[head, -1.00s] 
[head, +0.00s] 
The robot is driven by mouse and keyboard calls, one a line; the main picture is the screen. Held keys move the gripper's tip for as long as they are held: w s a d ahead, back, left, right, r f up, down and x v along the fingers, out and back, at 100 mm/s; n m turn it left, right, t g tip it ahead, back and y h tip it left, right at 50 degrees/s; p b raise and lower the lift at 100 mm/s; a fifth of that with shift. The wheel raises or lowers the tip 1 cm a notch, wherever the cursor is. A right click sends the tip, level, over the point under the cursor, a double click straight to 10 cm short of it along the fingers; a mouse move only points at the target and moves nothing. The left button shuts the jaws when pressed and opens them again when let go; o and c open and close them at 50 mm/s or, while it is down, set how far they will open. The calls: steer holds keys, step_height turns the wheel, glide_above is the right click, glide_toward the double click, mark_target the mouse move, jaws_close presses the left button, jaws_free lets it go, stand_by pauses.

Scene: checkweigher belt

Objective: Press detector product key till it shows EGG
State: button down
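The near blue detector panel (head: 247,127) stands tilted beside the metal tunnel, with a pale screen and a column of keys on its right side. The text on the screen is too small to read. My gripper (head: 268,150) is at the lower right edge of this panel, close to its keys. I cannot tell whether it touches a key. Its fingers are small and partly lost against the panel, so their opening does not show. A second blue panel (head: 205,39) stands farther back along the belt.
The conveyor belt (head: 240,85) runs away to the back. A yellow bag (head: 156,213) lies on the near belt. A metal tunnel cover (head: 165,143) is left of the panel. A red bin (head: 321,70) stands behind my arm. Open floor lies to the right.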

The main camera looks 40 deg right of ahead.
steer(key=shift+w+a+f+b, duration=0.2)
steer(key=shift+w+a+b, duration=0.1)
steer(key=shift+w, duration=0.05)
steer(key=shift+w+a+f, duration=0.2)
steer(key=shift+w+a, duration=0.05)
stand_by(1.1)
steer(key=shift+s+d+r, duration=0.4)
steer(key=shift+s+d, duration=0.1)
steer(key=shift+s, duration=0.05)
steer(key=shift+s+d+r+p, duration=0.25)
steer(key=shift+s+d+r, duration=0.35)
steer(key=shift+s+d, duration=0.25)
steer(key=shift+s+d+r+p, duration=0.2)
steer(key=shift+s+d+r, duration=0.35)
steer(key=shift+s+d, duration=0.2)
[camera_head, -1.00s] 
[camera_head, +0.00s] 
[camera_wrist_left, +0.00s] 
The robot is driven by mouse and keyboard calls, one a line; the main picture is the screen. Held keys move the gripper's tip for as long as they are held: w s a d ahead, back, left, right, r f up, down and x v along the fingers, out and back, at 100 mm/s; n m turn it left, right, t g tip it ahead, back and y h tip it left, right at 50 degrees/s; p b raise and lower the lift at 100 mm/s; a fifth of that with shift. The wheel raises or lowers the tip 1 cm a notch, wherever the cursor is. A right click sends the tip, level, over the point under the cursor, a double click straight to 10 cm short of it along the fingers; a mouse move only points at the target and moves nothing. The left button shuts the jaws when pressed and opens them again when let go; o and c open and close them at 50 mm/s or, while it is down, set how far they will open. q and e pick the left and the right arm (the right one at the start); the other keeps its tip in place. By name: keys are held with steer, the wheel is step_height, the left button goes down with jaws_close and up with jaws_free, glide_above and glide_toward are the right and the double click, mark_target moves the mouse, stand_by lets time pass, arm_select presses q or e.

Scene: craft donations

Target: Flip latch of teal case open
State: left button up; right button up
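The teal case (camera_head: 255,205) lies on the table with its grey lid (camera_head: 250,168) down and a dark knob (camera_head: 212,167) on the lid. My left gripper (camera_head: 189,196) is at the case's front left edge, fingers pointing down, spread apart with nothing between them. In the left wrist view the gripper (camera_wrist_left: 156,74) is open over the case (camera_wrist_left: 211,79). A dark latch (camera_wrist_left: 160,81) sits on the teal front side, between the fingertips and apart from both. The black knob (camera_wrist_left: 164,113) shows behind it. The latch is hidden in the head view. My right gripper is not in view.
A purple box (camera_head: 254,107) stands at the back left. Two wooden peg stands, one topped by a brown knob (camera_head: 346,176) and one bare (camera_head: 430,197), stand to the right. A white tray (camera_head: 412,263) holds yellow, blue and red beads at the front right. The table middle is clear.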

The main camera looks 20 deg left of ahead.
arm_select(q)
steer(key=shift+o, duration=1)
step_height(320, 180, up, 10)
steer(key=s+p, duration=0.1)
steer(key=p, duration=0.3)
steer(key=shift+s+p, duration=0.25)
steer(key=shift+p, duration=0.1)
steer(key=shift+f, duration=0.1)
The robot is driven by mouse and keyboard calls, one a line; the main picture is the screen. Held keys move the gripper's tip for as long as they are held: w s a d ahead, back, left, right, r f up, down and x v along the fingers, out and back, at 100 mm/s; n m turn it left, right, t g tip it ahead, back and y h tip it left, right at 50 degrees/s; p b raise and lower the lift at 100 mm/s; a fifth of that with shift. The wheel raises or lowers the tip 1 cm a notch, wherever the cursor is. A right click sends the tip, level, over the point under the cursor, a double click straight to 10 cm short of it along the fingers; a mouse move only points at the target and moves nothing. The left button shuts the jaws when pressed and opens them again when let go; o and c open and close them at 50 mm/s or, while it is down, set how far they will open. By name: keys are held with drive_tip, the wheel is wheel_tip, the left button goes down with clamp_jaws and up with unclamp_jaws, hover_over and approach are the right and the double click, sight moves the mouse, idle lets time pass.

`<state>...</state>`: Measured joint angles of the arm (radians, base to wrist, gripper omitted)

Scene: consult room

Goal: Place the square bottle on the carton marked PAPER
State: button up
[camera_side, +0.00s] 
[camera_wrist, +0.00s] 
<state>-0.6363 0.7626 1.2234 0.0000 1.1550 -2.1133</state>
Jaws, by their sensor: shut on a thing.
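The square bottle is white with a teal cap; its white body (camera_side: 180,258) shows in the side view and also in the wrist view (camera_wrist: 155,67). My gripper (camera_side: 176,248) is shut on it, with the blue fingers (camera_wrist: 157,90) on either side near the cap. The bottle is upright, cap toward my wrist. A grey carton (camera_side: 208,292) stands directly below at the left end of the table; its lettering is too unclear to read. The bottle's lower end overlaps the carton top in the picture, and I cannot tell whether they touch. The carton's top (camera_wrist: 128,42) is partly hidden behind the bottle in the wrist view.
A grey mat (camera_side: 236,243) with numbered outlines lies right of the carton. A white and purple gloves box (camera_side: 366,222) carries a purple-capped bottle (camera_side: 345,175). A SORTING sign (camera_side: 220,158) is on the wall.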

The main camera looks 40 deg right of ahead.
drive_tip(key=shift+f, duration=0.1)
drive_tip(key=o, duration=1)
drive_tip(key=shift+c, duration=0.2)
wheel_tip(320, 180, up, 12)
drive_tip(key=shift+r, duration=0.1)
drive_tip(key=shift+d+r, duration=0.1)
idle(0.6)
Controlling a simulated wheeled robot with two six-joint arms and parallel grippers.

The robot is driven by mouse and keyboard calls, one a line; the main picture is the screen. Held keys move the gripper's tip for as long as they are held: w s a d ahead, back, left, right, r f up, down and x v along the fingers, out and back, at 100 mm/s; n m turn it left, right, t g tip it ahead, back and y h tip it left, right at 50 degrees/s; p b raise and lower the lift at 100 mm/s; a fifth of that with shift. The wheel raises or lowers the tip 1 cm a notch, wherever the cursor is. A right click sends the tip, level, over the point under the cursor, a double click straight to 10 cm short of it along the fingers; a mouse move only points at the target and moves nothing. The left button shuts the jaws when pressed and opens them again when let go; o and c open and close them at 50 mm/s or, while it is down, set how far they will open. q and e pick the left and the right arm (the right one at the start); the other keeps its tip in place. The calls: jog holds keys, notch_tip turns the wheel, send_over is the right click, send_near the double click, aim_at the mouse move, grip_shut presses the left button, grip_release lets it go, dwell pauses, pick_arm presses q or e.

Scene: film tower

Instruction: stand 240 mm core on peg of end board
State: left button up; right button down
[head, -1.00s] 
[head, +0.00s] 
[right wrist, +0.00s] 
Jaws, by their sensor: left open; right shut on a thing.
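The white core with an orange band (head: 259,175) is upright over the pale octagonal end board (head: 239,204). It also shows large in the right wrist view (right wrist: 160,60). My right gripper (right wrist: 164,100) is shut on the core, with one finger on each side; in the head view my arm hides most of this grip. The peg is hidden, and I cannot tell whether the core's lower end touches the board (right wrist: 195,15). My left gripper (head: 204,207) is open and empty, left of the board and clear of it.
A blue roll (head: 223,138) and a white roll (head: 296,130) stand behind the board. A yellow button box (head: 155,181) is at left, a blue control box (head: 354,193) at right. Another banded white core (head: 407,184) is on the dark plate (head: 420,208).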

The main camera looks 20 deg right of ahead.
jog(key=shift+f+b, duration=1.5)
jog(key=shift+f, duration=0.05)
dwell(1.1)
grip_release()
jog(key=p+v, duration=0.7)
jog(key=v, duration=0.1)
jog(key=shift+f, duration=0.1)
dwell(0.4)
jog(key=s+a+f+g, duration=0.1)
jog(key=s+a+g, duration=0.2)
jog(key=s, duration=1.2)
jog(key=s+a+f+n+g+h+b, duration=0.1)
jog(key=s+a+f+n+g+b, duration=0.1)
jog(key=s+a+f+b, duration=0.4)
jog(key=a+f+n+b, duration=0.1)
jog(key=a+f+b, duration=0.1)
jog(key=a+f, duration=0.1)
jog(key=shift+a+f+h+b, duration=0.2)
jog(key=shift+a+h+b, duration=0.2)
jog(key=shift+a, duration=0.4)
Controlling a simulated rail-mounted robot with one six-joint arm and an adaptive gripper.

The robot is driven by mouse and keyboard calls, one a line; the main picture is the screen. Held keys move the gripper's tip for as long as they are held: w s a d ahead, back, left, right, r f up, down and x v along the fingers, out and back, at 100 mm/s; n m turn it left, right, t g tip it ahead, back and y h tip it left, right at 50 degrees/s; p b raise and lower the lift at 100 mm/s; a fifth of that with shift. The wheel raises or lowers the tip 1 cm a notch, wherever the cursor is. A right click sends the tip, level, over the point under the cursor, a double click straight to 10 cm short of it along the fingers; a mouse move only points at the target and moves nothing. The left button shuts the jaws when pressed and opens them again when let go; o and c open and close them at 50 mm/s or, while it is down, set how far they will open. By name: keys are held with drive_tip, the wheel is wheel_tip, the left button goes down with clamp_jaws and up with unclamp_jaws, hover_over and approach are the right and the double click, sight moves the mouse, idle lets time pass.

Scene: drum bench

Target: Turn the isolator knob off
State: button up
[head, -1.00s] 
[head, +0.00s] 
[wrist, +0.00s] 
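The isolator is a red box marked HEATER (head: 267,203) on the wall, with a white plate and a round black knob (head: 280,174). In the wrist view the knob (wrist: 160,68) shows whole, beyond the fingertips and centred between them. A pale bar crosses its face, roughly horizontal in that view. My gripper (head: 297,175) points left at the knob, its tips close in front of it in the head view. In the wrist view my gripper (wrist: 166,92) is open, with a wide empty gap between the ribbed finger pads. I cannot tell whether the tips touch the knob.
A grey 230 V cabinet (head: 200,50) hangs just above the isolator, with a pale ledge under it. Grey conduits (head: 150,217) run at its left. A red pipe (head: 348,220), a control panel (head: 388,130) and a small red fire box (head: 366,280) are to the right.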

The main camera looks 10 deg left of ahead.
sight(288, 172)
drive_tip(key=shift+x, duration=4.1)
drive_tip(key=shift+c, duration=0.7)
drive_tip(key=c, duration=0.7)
◆ ◆ ◆
▶ **REQUIRED WORK**
Look through the entries and find each line that has the string "Scene". Copy those lines.

▶ **WRITTEN RESPONSE**
Scene: checkweigher belt
Scene: craft donations
Scene: consult room
Scene: film tower
Scene: drum bench

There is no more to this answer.